*PROVIDED DATA*.

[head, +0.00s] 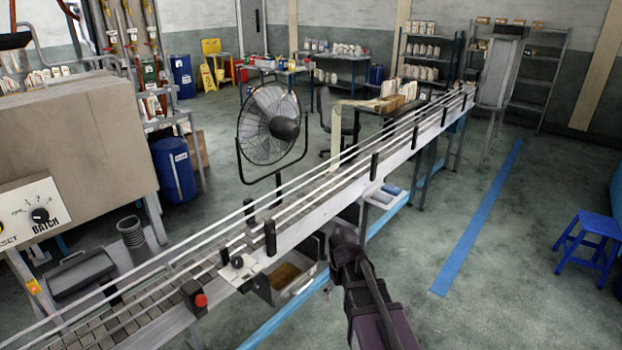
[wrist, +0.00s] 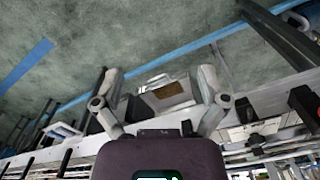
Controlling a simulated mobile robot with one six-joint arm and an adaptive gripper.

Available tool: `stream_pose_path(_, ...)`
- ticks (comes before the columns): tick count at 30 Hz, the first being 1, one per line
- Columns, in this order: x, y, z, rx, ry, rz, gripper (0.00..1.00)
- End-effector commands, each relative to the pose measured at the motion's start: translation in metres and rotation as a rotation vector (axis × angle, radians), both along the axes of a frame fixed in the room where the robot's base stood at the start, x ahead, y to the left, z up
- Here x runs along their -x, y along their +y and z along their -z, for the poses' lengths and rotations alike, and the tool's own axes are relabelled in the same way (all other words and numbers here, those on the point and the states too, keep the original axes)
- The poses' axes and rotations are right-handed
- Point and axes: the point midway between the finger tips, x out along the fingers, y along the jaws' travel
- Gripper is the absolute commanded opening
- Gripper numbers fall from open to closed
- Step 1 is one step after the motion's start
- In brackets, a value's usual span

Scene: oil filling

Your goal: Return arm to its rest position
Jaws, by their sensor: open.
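My arm (head: 370,300) shows in the lower middle of the head view, in front of the near side of the conveyor (head: 325,207). Its gripper end is hard to make out there. In the wrist view my gripper (wrist: 161,80) has its two fingers spread wide apart with nothing between them. Beyond the fingers is a metal box (wrist: 167,99) with brown contents. The same metal box (head: 303,288) sits under the conveyor edge in the head view, left of my arm. I cannot tell how far the fingers are from it.
The conveyor with its rails runs diagonally from lower left to upper right. A black fan (head: 268,125) stands behind it. A red button (head: 201,300) is on its near side. A blue stool (head: 590,240) stands at the right. The floor between stool and conveyor is clear.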

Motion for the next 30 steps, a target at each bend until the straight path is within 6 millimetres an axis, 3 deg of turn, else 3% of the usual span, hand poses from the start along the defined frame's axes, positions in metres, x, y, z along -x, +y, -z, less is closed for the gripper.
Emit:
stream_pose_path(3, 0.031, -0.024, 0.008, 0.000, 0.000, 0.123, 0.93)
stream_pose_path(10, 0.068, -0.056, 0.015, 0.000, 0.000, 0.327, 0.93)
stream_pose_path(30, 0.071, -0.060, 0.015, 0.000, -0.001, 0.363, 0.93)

*EXERCISE*.
Say how many lines in the listing above include "numbers". Give nothing but the number.

*RESULT OF THE EXERCISE*.
2